Türkiye, 2017 yılında 23,4 milyon dolarlık 6 bin 500 ton bal ihraç etmiştir. Çok daha fazla bal ihraç edilebilir" ifadelerini kullandı.

Bayraktar, yaptığı yazılı açıklamada, doğal flora ve nektar kaynakları bakımından zengin Türkiye'nin arıcılıkta olağanüstü potansiyele sahip olduğuna dikkati çekti.

Birleşmiş Milletler Gıda ve Tarım Örgütü verilerine göre, dünya genelinde üretilen 1,66 milyon ton balın yüzde 27,1'ini Çin'in, yüzde 5,7'sini ise Türkiye'nin karşıladığını aktaran Bayraktar, Türkiye'de 2017 yılında, 84 bin işletmede 8 milyona yakın kovanda 115 bin ton bal üretildiğini belirtti.

Bayraktar, balda ihracatın artırılması gerektiğine işaret ederek, "Balın geleceği ihracata bağlıdır. Türkiye, 2017 yılında 23,4 milyon dolarlık 6 bin 500 ton bal ihraç etmiştir. Çok daha fazla bal ihraç edilebilir. Balın yanı sıra polen, arı sütü, propolis gibi ürünlerin üretim ve ihracatına da önem verilmelidir. Kovan başına bal verimi artırılmalıdır. Çin kovan başına 50,1 kilogram bal alırken, bizde bu rakam 14,3 kilogramda kalmaktadır." değerlendirmesinde bulundu.

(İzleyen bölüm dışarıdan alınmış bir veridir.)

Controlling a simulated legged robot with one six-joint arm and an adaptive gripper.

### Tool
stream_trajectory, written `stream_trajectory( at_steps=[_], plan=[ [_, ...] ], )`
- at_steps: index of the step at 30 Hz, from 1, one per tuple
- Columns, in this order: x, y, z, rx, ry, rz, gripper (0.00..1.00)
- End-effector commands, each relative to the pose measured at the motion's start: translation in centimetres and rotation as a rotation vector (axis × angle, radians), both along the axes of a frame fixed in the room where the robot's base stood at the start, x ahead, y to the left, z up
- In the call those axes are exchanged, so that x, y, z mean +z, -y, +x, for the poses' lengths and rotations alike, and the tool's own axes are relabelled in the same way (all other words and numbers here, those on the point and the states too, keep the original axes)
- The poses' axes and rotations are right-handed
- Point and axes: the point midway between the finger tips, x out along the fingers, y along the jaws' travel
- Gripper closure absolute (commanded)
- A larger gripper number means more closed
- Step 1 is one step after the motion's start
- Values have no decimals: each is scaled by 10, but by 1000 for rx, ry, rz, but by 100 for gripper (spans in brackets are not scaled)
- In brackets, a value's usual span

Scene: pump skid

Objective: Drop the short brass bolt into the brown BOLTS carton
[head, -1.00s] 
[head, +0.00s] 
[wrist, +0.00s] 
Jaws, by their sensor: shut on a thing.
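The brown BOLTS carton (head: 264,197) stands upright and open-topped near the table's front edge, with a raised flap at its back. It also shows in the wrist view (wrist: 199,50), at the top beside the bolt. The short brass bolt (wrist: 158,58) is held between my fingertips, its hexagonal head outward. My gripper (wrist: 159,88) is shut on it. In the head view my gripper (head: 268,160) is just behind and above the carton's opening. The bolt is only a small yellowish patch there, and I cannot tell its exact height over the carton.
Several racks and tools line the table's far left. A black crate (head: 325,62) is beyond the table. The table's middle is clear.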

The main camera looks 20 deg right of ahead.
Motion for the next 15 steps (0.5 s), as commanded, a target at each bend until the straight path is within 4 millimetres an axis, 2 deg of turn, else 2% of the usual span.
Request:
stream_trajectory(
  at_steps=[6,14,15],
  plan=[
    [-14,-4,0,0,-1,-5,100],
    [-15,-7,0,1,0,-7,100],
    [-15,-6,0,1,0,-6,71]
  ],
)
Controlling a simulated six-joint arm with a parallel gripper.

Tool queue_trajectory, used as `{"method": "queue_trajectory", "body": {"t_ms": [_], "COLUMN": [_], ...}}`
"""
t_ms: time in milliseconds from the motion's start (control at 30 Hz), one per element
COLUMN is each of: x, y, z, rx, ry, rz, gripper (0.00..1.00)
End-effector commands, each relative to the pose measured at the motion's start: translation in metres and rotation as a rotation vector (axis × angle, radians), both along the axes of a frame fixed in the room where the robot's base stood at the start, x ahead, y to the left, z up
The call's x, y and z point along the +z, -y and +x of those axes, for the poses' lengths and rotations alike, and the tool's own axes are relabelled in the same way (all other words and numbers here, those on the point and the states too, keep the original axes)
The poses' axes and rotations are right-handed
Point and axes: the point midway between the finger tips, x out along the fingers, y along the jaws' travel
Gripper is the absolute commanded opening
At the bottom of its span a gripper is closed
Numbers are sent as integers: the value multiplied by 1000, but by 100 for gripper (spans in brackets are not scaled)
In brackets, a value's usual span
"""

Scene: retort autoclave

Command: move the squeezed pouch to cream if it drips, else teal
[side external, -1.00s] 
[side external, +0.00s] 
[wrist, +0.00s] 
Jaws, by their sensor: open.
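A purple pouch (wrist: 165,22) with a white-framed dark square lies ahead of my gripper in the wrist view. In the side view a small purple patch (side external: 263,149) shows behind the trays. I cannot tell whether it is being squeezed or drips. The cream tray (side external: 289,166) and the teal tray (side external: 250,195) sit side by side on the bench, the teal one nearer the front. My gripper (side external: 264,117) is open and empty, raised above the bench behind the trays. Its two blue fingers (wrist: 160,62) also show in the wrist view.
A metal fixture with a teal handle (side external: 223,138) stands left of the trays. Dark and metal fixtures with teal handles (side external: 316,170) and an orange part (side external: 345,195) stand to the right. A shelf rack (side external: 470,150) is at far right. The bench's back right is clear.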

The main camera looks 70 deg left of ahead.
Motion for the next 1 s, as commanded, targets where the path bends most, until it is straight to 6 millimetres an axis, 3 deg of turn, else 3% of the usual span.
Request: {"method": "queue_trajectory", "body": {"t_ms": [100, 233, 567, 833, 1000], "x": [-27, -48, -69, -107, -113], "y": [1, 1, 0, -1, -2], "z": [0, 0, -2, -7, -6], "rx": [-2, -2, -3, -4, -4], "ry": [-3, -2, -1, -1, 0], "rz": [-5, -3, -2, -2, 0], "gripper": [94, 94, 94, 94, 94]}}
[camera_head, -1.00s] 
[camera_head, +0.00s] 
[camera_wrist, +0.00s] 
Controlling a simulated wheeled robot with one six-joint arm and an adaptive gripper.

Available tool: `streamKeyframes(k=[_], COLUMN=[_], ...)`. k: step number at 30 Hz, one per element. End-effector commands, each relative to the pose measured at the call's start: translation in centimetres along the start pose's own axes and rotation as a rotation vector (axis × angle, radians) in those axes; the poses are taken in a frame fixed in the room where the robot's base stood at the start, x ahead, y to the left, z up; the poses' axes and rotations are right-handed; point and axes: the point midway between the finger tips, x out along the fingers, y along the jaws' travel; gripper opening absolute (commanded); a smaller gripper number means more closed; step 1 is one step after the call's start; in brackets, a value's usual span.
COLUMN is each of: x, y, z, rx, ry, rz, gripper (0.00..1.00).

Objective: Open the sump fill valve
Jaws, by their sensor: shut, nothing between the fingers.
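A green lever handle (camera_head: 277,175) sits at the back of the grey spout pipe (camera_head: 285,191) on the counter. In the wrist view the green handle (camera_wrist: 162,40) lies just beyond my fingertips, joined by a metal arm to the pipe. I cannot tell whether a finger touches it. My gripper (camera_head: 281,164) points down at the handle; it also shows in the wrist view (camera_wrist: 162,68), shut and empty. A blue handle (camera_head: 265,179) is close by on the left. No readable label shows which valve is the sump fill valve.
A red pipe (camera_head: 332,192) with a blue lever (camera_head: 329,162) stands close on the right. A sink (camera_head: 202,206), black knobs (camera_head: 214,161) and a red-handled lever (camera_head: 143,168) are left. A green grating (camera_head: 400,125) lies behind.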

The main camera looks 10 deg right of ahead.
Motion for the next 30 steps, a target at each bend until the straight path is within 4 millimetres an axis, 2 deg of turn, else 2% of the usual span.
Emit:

Türkiye'nin arıcılıktan çok daha fazla gelir elde edebilmesi için yapılması gerekenleri de değinen Bayraktar, şunları kaydetti: "Arı üreticilerinin birlikler ya da kooperatifler şeklinde gelişmiş ülkelerdeki gibi güçlü bir şekilde örgütlenmesi sağlanmalı. Özellikle ihracatta önem arz eden ballarda, arıların nektar aldığı bitkiye göre sınıflandırılması ve belli bir standardı yapılmalı. Balda kalıntıya neden olan hastalık ve zararlılara karşı bilinçsizce ilaç kullanımı önlenmeli. Merdiven altı üretilen sahte ballara yönelik denetimler artırılmalı. Kaçak bal girişleri önlenmelidir. Modern arıcılık konusunda eğitim verilmeli, genç çiftçiler desteklenmeli. Bölge şartlarına uygun ana arılar üretilerek arıcılara dağıtılmalı. Organik bal üretimi artırılmalı. Kovanlarda standartlaşma sağlanmalı, verim ve kalite artırılmalı" dedi.